Level 3.2: Critical Analysis of Games
What is a critical analysis, and why do we care?
Critical analysis is not just a game review. We are not concerned with how many out of five stars, or any numbers from 0 to 10, or whether or not a game is “fun” (whatever that means), or aiding in the consumer decision of whether or not to buy a game.
Critical analysis does not just mean a list of things that are wrong with the game. The word “critical” in this context does not mean “fault-finding” but rather a thorough and unbiased look at the game.
Critical analysis is useful when discussing or comparing games. You can say “I like the card game Bang! because it’s fun” but that does not help us as designers to learn why it is fun. We must look at the parts of games and how they interact in order to understand how each part relates to the play experience.
Critical analysis is also useful when examining our own works in progress. For a game that you’re working on, how do you know what to add or remove to make it better?
There are many ways to critically analyze a game, but I offer a three-step process:
- Describe the game’s formal elements. Do not interpret at this point, simply state what is there.
- Describe the results of the formal elements when put in motion. How do the different elements interact? What is the play of the game like? Is it effective?
- Try to understand why the designer chose those elements and not others. Why this particular player structure, and why that set of resources? What would have happened if the designer had chosen differently?

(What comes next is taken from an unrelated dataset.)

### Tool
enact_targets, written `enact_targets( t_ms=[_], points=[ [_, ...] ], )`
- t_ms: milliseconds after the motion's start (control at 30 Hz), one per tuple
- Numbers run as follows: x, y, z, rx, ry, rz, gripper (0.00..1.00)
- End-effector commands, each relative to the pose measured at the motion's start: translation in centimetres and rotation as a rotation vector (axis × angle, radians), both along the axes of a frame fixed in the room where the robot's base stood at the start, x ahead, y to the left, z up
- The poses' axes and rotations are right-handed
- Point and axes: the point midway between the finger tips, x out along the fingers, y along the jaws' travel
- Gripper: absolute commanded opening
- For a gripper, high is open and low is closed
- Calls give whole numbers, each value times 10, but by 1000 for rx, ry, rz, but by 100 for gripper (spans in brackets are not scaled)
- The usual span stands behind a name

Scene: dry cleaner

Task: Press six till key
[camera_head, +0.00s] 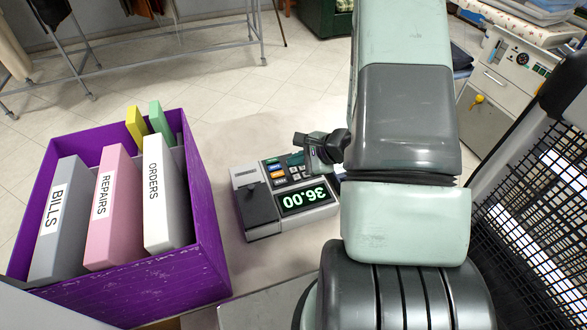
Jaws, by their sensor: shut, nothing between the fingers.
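The till (262,218) is a small grey machine on the pale counter. Its keypad (284,172) has dark keys plus blue and orange ones, and faces up. My gripper (303,141) is shut and empty, at the upper right edge of the keypad. My arm comes in from the right and hides the till's far right side and part of the keys. I cannot tell which key is the six, or whether the fingers touch any key.
A purple box (205,215) left of the till holds binders marked BILLS, REPAIRS and ORDERS. A black mesh panel (535,220) stands at the right. A cream machine (505,80) stands at the upper right. The counter (225,165) has bare room between box and till.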

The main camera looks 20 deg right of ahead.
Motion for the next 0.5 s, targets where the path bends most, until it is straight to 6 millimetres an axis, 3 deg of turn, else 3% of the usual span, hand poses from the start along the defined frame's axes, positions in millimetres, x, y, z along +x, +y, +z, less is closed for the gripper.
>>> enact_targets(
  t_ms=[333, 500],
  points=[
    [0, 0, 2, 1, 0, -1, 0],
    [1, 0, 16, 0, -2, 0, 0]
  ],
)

Some questions to ask yourself during a critical analysis at various stages:
- What challenges do the players face? What actions can players take to overcome those challenges?
- How do players affect each other?
- Is the game perceived by the players as fair? (Note that it may or may notactually be fair. Perception and reality often differ.)
- Is the game replayable? Are there multiple paths to victory, varied start positions, or optional rules that cause the experience to be different each time?
- What is the game’s intended audience? Is the game appropriate for that audience?
What is the “core” of the game — the one thing you do over and over that represents the main “fun” part?
Just remember:
- Games are systems.
- Understanding a game is much easier if you have played it.
- Analyzing a game requires looking at all of the game’s working parts, and figuring out how they fit together and how a play experience arises from them.
- Designing a game requires the creation of all of the game’s parts. If you haven’t defined the formal elements of your game in some way, then you don’t really have a game… you just have the seed of an idea. This is fine, but to make it into a game you must actually design it.